● **Task requirements**:
List all lines of the data containing the word "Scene".

(Rows from a robot dataset)
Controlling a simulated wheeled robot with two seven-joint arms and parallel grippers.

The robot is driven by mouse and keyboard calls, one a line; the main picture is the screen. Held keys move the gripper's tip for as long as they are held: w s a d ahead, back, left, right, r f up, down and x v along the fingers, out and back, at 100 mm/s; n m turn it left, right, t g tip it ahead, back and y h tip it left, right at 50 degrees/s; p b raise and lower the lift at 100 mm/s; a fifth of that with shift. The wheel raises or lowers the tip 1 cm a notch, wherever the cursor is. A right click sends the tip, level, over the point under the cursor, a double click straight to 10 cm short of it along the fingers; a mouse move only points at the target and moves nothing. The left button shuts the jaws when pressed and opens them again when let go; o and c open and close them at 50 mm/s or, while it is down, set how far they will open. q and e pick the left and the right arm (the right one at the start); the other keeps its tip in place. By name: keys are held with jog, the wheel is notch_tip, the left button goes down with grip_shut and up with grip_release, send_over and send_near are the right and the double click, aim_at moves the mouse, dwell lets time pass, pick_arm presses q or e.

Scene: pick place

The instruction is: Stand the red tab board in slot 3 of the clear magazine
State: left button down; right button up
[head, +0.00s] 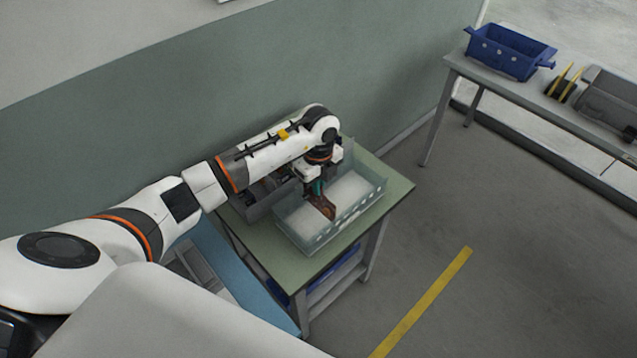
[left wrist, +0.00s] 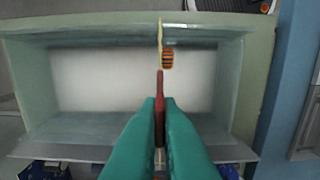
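The clear magazine (head: 300,238) is a see-through box with a white floor on the green-topped table; it also fills much of the left wrist view (left wrist: 38,85). My left gripper (head: 317,188) points down over it, its teal fingers (left wrist: 161,104) shut on a thin board. The board (head: 323,207) looks reddish-brown and hangs upright from the fingers, its lower part at the magazine. In the left wrist view the board (left wrist: 160,85) is seen edge-on, with an orange ribbed part on its right side. I cannot tell whether it touches the floor, or which slot it lines up with. My right gripper is out of view.
A grey bin (head: 258,206) with dark contents stands behind the magazine, partly hidden by my arm. The green table (head: 396,188) has a bare strip at its right. A blue crate (head: 508,52) stands on a separate grey bench. A wall runs behind the table.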

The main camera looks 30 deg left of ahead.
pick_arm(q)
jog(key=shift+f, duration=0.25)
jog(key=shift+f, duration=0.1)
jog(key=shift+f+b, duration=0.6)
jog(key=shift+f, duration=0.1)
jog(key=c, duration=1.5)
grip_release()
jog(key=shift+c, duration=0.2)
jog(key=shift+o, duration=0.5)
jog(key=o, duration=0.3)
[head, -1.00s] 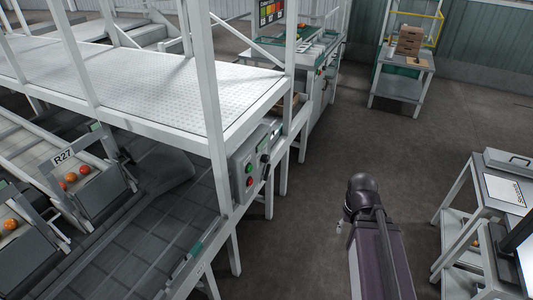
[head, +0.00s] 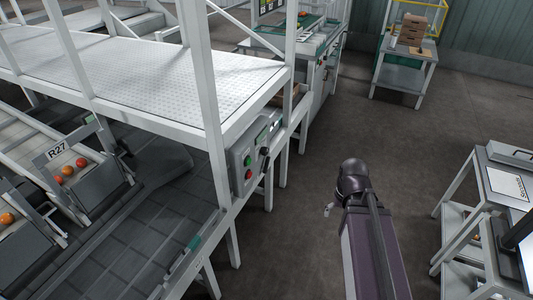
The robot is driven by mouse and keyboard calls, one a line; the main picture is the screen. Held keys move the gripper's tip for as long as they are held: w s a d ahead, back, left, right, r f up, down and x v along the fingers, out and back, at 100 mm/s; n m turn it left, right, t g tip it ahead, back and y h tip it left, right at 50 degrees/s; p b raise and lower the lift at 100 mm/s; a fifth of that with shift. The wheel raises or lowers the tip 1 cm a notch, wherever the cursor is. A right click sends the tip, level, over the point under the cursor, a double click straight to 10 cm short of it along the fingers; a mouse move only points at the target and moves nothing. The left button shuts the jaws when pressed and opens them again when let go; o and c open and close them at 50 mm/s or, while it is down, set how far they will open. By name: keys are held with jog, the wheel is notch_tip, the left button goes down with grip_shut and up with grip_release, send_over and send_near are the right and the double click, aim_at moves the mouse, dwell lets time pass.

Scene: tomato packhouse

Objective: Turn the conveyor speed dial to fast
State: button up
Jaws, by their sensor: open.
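The conveyor control box (head: 243,176) is grey and mounted on the white frame at the centre of the head view. Its face carries a green button, a red button and a small display. A black dial (head: 264,158) shows at its right part; its pointer setting is too small to read. My arm rises from the bottom right of centre. Only a small pale tip of my gripper (head: 328,209) shows beside the dark arm joint, right of the box and apart from it. The rest of the gripper is hidden behind the arm; nothing shows in it.
White frame posts (head: 204,100) and a perforated deck (head: 150,75) stand left of and above the box. Tomatoes sit in trays near the R27 sign (head: 60,149). A grey side table (head: 490,190) stands at right. Open floor (head: 310,200) lies between.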

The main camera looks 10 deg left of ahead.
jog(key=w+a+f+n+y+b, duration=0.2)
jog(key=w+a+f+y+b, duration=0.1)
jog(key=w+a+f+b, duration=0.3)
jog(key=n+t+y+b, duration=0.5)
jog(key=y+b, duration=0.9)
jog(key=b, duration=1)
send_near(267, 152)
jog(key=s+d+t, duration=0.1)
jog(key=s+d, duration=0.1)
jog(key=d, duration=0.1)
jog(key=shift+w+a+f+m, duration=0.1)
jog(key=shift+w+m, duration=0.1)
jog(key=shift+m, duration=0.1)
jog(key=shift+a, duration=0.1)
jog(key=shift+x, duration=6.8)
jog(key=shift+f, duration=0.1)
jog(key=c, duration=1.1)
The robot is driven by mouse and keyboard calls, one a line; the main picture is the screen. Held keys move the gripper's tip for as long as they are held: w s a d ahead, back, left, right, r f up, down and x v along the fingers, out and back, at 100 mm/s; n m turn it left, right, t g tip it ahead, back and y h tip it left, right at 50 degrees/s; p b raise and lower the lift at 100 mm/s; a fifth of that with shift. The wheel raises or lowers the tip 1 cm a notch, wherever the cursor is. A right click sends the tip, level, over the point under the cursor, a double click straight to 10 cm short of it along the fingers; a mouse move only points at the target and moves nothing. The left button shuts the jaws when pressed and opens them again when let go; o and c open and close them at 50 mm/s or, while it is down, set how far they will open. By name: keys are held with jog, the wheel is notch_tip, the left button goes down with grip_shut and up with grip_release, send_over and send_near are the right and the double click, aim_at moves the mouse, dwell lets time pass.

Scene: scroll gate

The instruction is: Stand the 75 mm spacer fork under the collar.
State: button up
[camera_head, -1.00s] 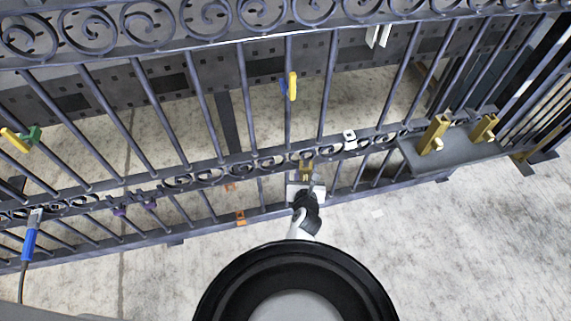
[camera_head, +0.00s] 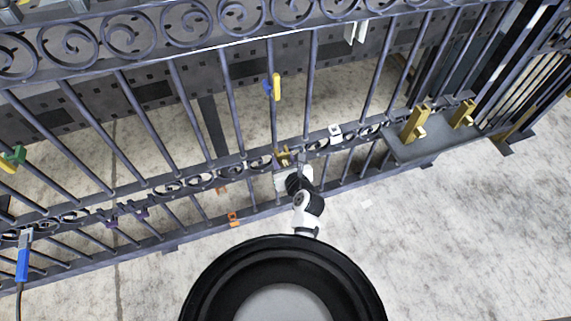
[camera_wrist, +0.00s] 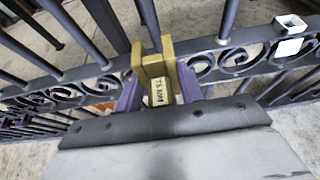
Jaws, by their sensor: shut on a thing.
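A brass spacer fork (camera_wrist: 154,72) marked "75 MM" shows close up in the wrist view. It is upright at the scrolled rail, its two prongs upward, with a vertical gate bar between or just behind them. My gripper (camera_wrist: 158,92) is shut on it, one purple finger on each side. In the head view the fork (camera_head: 284,157) and my gripper (camera_head: 288,168) are at the rail. A blue and yellow piece (camera_head: 272,88), which looks like the collar, is higher on that bar. Whether the fork's foot touches the rail is hidden.
A grey shelf (camera_head: 440,146) at the right holds two more brass forks (camera_head: 416,123). A white square piece (camera_head: 335,131) sits on the rail right of my gripper. A blue-handled tool (camera_head: 23,260) hangs at the left. The floor (camera_head: 450,240) at right front is clear.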

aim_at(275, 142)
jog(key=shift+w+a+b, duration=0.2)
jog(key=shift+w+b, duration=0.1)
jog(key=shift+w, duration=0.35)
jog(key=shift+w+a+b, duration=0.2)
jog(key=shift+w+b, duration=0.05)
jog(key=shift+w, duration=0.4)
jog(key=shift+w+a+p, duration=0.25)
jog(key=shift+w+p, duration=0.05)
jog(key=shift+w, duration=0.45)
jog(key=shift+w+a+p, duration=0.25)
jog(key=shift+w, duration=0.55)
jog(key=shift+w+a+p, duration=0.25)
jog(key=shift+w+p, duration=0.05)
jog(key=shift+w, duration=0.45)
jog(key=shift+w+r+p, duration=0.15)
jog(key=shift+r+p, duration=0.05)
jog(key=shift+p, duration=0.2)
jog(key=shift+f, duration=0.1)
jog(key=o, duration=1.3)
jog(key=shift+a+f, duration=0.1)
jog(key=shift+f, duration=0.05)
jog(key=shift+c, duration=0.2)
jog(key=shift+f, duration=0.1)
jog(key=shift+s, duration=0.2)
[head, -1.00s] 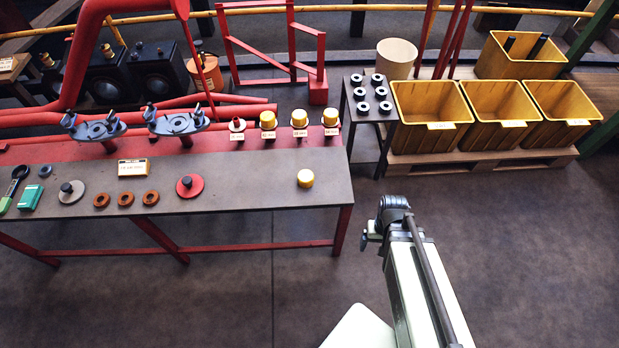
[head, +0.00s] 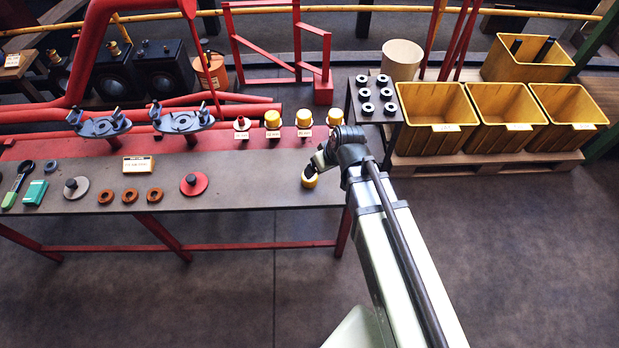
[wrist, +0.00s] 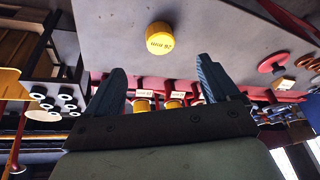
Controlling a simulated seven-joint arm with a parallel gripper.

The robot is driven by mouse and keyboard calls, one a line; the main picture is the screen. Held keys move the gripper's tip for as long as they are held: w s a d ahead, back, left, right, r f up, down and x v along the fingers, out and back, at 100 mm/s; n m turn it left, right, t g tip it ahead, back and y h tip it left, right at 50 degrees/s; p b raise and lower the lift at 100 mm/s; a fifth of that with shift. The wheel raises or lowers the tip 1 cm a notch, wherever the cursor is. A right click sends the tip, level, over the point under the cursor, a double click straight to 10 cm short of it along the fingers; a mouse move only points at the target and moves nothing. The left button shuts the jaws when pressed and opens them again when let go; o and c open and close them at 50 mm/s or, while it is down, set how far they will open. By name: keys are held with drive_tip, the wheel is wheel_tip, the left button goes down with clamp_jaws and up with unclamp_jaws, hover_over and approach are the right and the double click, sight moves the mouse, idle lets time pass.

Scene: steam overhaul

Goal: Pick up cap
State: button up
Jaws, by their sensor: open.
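A yellow cap (head: 309,181) sits alone on the grey front part of the bench, near its right end. In the wrist view the same cap (wrist: 160,37) shows a printed label on its side and stands ahead of the fingertips, apart from them. My gripper (head: 318,165) is above and beside this cap in the head view and partly hides it. In the wrist view my gripper (wrist: 160,75) is open with nothing between its fingers. More yellow caps (head: 272,118) stand in a labelled row on the red strip behind.
A red disc with a knob (head: 194,184) and brown rings (head: 129,196) lie further left on the bench (head: 250,190).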

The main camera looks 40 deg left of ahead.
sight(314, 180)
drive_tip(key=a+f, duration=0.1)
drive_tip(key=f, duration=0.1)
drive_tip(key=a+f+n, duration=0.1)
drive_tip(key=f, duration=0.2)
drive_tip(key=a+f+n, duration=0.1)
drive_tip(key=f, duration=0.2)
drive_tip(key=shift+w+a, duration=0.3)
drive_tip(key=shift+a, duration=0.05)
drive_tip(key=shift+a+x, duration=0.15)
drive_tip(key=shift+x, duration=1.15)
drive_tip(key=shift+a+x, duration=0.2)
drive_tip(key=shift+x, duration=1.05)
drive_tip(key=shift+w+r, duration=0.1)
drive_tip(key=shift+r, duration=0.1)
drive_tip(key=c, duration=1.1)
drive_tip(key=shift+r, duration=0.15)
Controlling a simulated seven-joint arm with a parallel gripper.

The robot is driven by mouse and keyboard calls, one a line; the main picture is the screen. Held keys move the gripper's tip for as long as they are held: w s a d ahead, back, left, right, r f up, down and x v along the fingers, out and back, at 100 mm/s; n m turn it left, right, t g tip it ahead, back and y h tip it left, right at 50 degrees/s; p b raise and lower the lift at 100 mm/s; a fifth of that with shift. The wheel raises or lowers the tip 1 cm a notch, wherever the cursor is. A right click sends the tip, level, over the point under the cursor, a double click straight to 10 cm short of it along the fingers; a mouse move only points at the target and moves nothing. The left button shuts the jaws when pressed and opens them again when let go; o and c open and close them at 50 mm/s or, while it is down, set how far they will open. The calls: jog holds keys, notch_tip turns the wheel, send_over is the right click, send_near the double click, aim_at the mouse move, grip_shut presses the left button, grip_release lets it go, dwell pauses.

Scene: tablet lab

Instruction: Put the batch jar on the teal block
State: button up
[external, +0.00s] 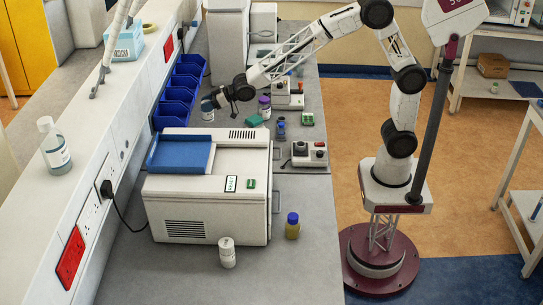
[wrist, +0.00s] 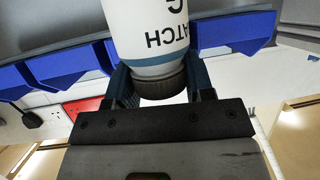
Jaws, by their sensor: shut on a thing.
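The batch jar (wrist: 152,38) fills the top middle of the wrist view. It is white with a dark ribbed cap, and part of its label reads "ATCH". My gripper (wrist: 160,82) is shut on it near the cap, one finger on each side. In the external view my gripper (external: 214,101) holds the jar (external: 207,112) near the blue bins; whether its base touches the bench is unclear. The teal block (external: 253,121) lies on the bench to the right of the jar, apart from it, with its top bare.
Blue bins (external: 178,95) line the wall left of my gripper.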

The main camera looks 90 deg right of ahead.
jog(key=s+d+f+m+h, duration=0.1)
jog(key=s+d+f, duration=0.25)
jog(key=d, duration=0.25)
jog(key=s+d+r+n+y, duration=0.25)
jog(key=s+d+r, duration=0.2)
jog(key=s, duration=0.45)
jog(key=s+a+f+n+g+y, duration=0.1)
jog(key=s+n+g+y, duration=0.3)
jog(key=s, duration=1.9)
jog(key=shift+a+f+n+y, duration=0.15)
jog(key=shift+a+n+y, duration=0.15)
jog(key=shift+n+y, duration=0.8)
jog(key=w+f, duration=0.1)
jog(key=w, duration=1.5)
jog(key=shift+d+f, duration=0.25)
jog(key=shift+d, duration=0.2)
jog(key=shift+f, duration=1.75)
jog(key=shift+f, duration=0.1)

● **Solution**:
Scene: pick place
Scene: tomato packhouse
Scene: scroll gate
Scene: steam overhaul
Scene: tablet lab

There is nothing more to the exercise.